## SHORT EXERCISE
Reproduce the entries shown below only from the line with "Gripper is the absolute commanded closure" down to the line with "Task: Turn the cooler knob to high", keeping both end lines and copying each one exactly.

## PROVIDED DATA
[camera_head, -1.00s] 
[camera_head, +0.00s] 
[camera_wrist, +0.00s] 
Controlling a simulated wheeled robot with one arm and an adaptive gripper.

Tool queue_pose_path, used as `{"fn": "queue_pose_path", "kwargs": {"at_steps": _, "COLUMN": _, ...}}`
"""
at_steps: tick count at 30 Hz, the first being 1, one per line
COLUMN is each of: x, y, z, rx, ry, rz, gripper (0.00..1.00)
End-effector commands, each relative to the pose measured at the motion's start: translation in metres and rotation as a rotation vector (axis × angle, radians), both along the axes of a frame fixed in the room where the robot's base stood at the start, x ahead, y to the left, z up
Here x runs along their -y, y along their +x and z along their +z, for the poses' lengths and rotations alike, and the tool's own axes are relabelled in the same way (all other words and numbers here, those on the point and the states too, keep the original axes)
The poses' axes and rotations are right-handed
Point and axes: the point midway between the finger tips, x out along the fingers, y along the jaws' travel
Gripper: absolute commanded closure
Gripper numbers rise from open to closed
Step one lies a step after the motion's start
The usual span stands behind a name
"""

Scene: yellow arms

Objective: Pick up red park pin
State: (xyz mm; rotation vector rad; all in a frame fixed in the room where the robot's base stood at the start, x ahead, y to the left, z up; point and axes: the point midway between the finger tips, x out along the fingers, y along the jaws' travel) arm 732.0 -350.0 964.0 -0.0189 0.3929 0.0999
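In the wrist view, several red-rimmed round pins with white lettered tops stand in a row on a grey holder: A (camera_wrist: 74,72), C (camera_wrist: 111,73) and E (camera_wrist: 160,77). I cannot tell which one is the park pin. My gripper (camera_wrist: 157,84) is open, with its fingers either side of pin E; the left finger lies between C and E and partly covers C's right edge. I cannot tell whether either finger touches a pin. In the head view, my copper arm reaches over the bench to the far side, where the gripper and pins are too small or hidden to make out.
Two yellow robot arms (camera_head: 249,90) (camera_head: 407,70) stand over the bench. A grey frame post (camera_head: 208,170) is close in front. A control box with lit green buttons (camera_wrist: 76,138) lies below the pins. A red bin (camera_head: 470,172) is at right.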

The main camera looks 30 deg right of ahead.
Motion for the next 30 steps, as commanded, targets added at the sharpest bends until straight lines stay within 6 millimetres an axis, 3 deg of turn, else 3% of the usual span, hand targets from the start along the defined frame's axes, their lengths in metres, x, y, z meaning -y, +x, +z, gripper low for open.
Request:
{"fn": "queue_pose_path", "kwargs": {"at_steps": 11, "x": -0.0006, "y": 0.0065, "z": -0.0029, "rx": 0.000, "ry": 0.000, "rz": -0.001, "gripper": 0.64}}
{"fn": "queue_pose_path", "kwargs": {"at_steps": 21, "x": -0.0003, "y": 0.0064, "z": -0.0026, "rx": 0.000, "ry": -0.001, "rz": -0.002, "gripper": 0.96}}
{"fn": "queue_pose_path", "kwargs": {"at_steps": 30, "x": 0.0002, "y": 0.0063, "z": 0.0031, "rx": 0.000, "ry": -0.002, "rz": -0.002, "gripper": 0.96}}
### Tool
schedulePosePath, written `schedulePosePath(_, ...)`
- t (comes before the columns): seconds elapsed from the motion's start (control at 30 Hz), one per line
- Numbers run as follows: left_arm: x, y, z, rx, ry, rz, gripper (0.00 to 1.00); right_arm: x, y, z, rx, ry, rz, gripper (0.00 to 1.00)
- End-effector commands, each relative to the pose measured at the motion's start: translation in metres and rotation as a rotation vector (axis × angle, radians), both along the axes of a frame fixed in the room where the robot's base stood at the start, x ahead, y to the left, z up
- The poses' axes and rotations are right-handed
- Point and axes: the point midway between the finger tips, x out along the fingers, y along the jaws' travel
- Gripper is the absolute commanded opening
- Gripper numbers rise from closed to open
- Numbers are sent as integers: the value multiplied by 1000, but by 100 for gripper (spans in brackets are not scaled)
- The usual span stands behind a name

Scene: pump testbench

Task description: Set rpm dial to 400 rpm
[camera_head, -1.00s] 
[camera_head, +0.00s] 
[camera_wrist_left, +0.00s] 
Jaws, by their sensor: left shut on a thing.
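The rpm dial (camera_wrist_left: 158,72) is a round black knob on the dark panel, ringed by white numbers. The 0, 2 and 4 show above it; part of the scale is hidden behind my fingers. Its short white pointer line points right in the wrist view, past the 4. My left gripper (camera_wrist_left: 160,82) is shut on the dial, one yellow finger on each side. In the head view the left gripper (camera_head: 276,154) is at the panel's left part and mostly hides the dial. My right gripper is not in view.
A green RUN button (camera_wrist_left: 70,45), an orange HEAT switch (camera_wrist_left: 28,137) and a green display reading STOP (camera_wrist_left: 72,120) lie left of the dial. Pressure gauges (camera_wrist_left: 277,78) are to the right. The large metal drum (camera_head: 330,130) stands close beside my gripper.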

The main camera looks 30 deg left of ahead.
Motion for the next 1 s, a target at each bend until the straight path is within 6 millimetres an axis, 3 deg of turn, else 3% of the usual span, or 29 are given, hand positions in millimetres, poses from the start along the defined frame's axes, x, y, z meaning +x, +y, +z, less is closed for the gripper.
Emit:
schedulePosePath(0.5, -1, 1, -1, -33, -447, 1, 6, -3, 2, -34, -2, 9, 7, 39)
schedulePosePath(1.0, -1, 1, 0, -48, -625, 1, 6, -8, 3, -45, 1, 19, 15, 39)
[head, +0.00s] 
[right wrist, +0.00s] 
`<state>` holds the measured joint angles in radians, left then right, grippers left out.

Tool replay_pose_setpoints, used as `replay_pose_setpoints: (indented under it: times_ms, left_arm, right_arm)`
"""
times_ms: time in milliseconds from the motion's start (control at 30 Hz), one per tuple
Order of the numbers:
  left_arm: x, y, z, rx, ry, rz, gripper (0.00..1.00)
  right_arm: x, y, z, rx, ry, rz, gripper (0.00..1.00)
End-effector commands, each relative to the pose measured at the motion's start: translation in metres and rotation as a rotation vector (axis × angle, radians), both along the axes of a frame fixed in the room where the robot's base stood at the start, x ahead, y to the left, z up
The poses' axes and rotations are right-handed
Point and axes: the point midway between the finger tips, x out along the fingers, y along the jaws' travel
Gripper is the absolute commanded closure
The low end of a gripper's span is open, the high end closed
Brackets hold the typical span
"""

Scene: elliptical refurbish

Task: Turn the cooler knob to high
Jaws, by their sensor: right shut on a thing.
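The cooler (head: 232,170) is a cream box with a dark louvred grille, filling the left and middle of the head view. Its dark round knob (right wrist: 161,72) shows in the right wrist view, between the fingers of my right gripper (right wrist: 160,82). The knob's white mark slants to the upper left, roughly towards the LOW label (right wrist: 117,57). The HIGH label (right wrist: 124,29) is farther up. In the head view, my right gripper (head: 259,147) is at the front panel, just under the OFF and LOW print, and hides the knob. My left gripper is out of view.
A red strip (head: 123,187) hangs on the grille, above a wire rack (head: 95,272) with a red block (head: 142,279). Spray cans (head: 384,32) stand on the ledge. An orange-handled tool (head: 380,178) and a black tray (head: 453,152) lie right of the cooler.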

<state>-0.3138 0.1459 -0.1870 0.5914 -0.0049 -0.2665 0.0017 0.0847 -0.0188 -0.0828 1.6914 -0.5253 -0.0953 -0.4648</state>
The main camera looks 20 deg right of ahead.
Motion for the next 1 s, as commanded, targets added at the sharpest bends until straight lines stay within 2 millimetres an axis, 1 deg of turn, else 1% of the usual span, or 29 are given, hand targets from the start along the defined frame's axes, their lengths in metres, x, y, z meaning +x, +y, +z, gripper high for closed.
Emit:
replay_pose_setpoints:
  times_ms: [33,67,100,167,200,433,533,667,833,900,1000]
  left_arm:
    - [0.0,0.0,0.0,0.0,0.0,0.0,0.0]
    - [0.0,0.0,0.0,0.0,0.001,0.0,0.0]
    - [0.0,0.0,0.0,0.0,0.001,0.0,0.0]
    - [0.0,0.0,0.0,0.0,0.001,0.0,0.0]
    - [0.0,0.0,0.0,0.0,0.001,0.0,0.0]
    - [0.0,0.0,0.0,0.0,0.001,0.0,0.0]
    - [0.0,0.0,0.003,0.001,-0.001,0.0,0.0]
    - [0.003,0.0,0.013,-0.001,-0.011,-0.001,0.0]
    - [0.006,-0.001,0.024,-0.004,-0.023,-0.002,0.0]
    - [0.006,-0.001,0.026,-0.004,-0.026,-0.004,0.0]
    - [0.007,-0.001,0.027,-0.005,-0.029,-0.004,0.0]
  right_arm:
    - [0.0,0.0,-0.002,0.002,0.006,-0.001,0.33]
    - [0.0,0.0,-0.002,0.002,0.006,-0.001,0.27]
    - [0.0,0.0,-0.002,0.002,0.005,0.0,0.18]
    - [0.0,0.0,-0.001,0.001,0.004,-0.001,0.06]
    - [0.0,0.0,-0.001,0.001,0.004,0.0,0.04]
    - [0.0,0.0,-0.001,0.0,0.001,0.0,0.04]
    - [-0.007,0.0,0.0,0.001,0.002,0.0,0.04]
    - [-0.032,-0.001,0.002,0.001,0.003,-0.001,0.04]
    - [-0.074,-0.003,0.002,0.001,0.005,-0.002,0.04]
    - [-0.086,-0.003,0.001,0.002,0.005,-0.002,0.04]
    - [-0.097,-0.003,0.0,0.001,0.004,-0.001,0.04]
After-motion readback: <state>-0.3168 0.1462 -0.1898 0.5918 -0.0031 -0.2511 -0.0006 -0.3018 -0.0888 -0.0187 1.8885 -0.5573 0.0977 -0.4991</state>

## THE SOLUTION
Gripper is the absolute commanded closure
The low end of a gripper's span is open, the high end closed
Brackets hold the typical span
"""

Scene: elliptical refurbish

Task: Turn the cooler knob to high

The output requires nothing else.